start

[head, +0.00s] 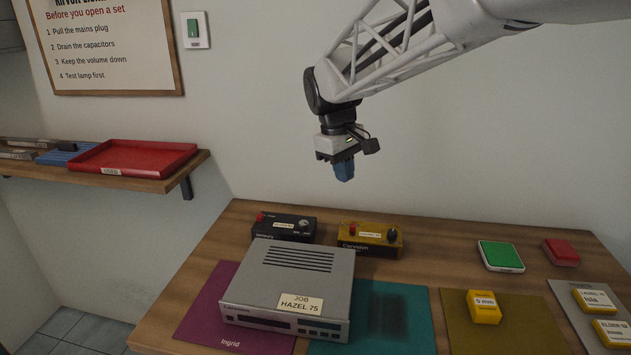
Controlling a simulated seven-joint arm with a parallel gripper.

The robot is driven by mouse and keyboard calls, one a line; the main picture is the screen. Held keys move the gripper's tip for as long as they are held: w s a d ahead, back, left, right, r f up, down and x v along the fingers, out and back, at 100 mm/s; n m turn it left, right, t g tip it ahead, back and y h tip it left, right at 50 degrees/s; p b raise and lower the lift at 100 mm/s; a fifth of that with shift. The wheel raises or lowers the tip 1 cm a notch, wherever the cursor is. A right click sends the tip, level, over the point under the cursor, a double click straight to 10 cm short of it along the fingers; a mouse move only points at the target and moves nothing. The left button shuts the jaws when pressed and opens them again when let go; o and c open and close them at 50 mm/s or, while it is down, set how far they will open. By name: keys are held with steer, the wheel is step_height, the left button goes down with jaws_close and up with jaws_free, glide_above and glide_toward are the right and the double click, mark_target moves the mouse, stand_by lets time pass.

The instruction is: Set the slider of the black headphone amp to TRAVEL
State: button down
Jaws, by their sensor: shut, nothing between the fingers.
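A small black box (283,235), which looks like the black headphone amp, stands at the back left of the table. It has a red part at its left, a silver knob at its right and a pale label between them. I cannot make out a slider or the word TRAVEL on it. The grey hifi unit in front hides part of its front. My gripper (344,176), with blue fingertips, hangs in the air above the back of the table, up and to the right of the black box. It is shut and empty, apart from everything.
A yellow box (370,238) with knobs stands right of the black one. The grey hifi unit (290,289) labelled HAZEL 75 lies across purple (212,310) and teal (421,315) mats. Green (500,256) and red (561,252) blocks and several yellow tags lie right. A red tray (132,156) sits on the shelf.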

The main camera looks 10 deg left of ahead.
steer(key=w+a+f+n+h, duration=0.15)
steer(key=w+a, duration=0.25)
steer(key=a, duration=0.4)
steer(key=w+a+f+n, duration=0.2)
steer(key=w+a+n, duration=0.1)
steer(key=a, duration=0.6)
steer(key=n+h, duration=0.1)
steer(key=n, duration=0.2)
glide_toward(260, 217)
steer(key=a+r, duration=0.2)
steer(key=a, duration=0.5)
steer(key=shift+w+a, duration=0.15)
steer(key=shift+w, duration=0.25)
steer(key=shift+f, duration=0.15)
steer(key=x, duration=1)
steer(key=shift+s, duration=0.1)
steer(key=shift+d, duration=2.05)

end
start

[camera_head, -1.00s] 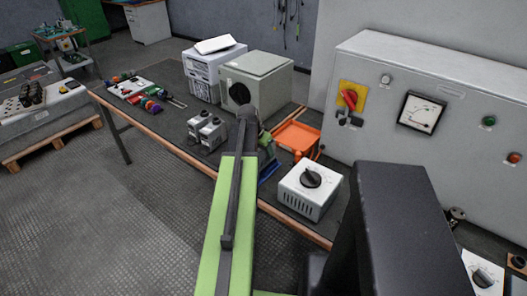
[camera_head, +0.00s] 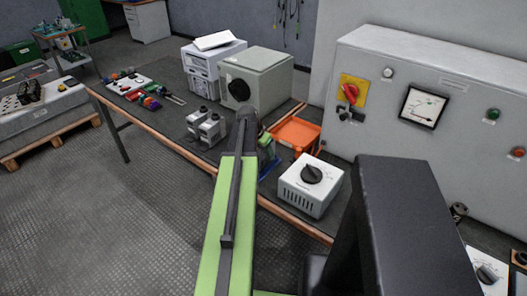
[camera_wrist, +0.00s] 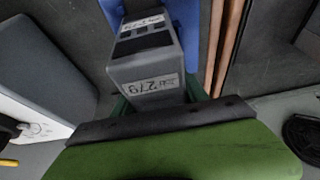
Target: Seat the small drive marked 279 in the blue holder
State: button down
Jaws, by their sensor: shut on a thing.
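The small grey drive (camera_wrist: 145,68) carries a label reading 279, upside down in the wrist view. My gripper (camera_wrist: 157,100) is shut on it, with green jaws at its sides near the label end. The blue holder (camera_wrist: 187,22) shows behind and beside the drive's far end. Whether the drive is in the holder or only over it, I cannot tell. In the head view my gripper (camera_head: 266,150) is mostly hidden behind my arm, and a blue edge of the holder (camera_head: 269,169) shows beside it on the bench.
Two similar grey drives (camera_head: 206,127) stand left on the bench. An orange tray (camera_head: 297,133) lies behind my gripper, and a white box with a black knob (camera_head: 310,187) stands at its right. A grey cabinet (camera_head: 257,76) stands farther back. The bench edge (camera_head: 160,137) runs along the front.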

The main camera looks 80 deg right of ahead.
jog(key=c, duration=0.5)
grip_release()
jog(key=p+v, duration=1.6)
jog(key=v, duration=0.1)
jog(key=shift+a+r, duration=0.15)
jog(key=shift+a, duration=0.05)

end
start

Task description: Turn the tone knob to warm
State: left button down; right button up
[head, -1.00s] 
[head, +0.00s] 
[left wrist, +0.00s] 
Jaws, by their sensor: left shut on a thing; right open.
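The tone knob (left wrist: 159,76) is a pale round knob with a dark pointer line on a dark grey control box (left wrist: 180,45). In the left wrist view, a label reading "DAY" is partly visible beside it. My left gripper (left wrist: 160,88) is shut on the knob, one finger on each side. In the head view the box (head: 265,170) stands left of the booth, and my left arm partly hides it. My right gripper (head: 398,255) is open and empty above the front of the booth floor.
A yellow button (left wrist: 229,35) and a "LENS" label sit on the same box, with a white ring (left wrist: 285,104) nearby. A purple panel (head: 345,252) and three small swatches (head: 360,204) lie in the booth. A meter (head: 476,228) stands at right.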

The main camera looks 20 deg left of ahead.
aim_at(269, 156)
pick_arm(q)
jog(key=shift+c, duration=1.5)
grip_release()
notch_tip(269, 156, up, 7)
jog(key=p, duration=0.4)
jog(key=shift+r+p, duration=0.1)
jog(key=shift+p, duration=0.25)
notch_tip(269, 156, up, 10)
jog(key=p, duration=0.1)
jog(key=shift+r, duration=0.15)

end

* Problem to work on: In the listing above, locate the line with "State: left button down; right button up" and the line with "[left wrist, +0.00s]", then extract exactly those lines and every line between them, and nothing more.

* Full solution:
State: left button down; right button up
[head, -1.00s] 
[head, +0.00s] 
[left wrist, +0.00s] 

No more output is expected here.